As Christians, we are called to be good listeners. We are created imago Deo, in the image of the Almighty Trinitarian God -- Father, Son, Spirit. God is the Great Listener and if we are His children and followers, we should aspire to be great listeners as well as we grow in our likeness to His character and attributes. There will obviously be limitations to our ability to listen, but there will always be room to grow. 

Reflect on just a few of the myriad of verses that speak of the God who listens:

"In my distress I called to the Lord; I cried to my God for help. From His temple He heard my voice; my cry came before Him, into His ears." (Psalm 18:6)

"Then you will call on Me and come and pray to Me, and I will listen to you. (Jeremiah 29:12)

"I love the Lord, for He heard my voice; He heard my cry for mercy. Because He turned His ear to meI will call on Him as long as I live." (Psalm 116:1-2)

This does not sound like a God who is  distracted, annoyed, or bothered by our cries, prayers, or petitions. These verses exclaim praise to a God who listens to us in His unfailing love. He hears us. he turns His ears towards us and our cries reach His ears.

"It is God's love for us that He not only gives us His Word but also lends us His ear." (Dietrich Bonhoeffer in Life Together).

Jesus was also a great listener while on His earthly ministry. He heard the cries of the sick, blind, lame, and forsaken (He hears the cries of the blind man Mark 10). He also heard the questions that were unspoken, the questions people were either to scared or too prideful to ask (such as the rich young ruler in Matthew 19). He was able to detect underlying needs, such as in His conversation with the Samaritan woman at the well (John 4). 

"And this is the confidence that we have toward Him (Jesus), that if we ask anything according to His will He hears us."  (1 John 5:14)

The Holy Spirit is also a great listener. Among other roles, He is our intercessor. He hears the deep groaning of our souls even when we cannot put words to the pain, confusion, or despair. And He prays for us to the Father. What a comfort that when we are speechless, He knows us so well that He speaks for us at a deeper level than we can reach on our own. 

 "In the same way the Spirit also helps our weakness; for we do not know how to pray as we should, but the Spirit Himself intercedes for us with groanings too deep for words; and He who searches the hearts knows what the mind of the Spirit is, because He intercedes for the saints according to the will of God." (Romans 8:26-27)

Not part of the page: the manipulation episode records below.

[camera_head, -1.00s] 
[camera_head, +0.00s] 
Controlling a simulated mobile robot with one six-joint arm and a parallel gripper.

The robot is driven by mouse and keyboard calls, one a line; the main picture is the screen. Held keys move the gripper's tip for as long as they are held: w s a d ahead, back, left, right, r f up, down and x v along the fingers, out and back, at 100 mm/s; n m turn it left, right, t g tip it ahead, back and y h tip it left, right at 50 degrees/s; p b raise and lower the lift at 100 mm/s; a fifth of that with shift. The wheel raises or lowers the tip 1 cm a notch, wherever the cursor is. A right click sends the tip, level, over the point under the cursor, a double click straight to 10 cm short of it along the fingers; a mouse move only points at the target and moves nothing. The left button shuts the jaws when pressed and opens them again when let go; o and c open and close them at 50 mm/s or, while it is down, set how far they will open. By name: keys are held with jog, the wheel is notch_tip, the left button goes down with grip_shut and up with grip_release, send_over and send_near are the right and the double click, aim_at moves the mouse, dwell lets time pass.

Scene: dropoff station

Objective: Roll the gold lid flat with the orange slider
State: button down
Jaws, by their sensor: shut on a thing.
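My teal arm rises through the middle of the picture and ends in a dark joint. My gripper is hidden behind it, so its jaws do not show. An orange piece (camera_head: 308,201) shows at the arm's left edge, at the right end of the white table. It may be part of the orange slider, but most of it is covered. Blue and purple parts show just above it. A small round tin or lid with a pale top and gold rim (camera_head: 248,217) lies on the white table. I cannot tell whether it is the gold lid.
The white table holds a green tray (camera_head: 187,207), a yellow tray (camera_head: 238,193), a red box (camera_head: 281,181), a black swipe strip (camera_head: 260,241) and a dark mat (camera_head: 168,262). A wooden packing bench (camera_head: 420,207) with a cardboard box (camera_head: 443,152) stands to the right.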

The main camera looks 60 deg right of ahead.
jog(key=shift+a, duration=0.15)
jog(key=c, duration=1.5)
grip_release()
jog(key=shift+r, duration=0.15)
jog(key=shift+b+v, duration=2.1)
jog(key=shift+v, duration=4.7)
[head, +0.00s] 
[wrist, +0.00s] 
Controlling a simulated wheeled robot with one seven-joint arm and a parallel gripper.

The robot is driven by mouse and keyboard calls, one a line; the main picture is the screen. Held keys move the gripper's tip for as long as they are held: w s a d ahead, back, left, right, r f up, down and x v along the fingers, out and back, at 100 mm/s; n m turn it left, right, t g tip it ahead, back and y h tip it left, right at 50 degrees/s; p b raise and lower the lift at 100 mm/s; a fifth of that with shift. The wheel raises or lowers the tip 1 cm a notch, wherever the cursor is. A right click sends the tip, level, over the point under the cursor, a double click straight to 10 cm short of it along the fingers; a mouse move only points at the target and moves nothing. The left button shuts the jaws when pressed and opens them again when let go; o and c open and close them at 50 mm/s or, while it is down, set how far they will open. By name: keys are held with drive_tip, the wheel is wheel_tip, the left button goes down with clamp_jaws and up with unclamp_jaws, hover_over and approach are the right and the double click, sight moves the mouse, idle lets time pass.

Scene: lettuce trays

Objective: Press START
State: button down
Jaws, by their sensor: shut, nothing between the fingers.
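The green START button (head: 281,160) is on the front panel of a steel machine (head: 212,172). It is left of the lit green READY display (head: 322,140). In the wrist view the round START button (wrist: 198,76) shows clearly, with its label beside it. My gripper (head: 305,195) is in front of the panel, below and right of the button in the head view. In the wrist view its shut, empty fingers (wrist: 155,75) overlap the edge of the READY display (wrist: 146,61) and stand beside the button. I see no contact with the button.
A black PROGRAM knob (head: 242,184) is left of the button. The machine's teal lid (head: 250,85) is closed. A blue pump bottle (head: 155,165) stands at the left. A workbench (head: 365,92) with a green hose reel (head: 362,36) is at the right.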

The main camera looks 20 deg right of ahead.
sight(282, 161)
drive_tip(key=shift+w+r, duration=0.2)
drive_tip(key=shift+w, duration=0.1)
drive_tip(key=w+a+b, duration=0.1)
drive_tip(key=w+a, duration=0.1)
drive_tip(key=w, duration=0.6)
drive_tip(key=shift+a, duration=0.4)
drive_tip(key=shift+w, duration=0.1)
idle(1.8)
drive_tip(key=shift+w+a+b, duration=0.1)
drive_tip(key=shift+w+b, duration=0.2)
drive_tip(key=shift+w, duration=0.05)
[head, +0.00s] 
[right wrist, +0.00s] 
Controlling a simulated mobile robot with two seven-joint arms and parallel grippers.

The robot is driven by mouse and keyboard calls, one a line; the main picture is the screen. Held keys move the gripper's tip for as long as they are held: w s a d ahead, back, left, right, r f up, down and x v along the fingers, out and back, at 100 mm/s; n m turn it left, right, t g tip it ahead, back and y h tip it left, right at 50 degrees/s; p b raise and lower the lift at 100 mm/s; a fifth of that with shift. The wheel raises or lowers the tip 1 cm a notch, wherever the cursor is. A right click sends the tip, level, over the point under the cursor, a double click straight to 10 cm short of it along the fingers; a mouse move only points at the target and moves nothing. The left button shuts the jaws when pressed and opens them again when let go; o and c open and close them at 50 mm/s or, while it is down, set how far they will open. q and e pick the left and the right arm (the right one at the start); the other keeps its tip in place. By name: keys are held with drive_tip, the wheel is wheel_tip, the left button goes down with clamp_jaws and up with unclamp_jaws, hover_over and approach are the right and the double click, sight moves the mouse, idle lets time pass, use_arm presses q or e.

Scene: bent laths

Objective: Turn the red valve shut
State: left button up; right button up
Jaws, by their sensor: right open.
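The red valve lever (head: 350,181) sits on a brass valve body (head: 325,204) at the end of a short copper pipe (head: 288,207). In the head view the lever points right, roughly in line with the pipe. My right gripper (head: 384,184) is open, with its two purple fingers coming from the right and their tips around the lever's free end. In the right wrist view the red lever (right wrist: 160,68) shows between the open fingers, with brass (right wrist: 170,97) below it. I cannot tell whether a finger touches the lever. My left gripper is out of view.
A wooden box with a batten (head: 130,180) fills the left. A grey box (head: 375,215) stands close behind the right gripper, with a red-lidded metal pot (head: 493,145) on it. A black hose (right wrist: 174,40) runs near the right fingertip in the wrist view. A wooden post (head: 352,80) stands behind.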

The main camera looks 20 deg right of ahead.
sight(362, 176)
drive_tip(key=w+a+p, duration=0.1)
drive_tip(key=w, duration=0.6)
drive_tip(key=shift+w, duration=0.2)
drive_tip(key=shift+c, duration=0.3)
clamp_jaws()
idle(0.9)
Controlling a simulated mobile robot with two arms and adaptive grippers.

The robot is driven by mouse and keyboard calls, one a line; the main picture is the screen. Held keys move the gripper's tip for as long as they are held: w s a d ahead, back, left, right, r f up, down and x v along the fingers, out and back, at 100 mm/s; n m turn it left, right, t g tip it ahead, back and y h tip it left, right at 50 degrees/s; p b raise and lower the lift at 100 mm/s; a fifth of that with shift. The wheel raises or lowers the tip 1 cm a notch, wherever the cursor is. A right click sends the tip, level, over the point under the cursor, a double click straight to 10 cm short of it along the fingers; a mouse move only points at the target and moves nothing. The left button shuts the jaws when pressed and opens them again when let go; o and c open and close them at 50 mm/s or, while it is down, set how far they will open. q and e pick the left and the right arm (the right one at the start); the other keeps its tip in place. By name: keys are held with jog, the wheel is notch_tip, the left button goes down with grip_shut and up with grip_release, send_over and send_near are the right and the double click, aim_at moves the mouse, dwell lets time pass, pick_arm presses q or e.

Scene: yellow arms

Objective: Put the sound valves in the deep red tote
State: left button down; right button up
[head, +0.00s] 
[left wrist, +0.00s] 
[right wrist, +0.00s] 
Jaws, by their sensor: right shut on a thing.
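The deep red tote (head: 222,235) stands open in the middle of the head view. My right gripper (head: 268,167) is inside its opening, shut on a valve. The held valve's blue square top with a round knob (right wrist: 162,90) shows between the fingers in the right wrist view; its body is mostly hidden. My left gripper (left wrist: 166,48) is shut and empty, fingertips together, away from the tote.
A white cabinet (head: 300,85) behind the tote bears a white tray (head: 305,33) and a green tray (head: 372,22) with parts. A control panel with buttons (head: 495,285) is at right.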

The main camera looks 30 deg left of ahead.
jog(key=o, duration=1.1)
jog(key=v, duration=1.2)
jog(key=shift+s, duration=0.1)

In his book, The Listening Life: Embracing Attentiveness in a World of Distraction, Adam S. McHugh dives into different areas we can grow in listening: listening to God, to Scripture, to Creation, to people (with a chapter specific to listening to people in pain), and to your own life. Obviously, growing (or inversely, not growing) in this often difficult skill of listening will affect every aspect of our lives. For me, I am most keenly aware of this in my marriage. I hurt my best friend and beloved when I am not attentive and listening to him. I see it in my habit to talk to my parents on the phone while also scrolling through Instagram or Facebook. I see it in my often rushed Bible and prayer time. 

"Many people are looking for an ear that will listen. They do not find it among Christians, because (often)  Christians are talking where they should be listening" (Dietrich Bonhoeffer in Life Together)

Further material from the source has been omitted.